* **Aim**
In the entries below, find the line with "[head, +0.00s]" and the line with "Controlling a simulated", then retype both and everything between them exactly. Do not copy the pictures.

─── Provided information ───

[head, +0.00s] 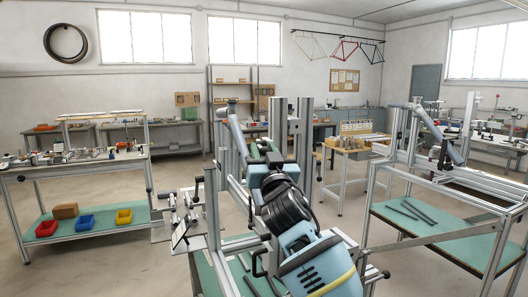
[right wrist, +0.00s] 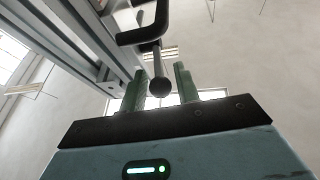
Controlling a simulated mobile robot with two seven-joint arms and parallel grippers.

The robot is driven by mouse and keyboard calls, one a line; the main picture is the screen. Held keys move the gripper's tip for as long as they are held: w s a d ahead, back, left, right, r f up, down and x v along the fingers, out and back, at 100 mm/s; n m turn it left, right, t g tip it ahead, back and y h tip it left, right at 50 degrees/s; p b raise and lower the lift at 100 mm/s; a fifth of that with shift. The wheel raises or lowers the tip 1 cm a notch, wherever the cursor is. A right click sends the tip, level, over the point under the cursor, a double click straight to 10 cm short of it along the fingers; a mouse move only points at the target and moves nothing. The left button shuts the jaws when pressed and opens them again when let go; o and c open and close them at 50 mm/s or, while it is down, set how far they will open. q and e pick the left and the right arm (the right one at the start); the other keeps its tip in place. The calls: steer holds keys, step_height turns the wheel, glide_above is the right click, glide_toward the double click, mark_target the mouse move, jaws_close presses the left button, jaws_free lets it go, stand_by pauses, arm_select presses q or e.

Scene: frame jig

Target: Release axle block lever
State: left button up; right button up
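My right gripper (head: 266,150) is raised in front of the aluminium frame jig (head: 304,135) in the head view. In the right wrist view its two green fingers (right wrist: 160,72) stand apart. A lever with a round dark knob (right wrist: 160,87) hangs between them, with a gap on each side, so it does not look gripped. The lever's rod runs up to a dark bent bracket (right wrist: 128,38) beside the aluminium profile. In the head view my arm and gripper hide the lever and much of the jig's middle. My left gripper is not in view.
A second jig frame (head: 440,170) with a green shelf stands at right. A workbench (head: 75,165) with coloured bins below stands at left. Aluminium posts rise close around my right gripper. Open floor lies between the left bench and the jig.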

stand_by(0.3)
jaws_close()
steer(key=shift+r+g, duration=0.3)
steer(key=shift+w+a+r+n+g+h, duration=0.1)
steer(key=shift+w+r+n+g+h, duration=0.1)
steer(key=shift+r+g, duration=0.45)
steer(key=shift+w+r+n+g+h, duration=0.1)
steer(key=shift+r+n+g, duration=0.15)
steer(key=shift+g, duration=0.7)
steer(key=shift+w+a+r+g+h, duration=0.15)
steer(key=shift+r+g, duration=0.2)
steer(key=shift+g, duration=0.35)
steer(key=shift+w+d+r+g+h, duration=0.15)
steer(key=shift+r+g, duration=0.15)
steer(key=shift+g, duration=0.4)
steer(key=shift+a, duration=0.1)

───
─── Provided information ───

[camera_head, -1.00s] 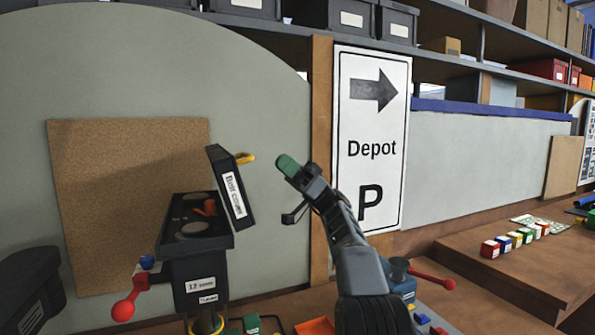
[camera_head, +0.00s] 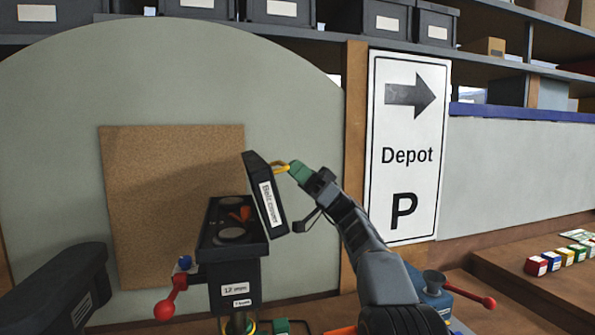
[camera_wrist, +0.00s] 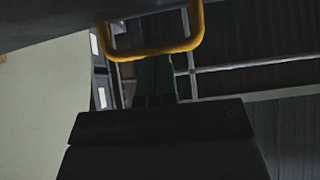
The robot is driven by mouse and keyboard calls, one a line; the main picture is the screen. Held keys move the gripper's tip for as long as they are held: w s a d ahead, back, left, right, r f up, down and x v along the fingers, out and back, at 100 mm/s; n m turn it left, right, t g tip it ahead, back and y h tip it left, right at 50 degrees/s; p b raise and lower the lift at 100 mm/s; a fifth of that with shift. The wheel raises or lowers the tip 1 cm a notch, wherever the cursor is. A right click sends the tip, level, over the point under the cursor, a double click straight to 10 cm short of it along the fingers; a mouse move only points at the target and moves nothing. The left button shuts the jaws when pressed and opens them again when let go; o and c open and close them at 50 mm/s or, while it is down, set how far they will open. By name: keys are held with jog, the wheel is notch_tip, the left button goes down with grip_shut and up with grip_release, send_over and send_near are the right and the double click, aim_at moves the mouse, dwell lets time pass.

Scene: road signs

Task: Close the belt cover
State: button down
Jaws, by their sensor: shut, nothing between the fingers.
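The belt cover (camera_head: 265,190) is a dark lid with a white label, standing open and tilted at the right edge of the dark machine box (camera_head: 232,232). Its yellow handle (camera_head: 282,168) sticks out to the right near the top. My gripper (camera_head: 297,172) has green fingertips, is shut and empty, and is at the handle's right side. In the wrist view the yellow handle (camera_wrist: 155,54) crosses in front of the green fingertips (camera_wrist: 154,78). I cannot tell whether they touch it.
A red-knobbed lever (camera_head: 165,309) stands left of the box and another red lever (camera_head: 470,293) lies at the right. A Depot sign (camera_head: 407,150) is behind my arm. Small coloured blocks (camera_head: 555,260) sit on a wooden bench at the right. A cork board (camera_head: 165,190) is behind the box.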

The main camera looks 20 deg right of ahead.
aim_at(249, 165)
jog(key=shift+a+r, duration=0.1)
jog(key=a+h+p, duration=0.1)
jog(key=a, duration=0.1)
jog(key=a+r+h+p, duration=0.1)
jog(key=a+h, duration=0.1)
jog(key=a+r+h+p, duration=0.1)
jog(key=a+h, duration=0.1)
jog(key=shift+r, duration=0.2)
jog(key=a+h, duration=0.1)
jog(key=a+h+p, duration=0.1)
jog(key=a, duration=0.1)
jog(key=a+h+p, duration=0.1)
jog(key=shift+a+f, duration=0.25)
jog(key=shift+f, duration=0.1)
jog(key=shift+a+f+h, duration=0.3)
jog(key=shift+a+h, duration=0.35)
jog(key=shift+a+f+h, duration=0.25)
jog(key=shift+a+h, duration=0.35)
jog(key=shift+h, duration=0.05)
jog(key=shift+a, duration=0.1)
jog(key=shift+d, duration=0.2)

───

* **Written answer**
[head, +0.00s] 
[right wrist, +0.00s] 
Controlling a simulated mobile robot with two seven-joint arms and parallel grippers.

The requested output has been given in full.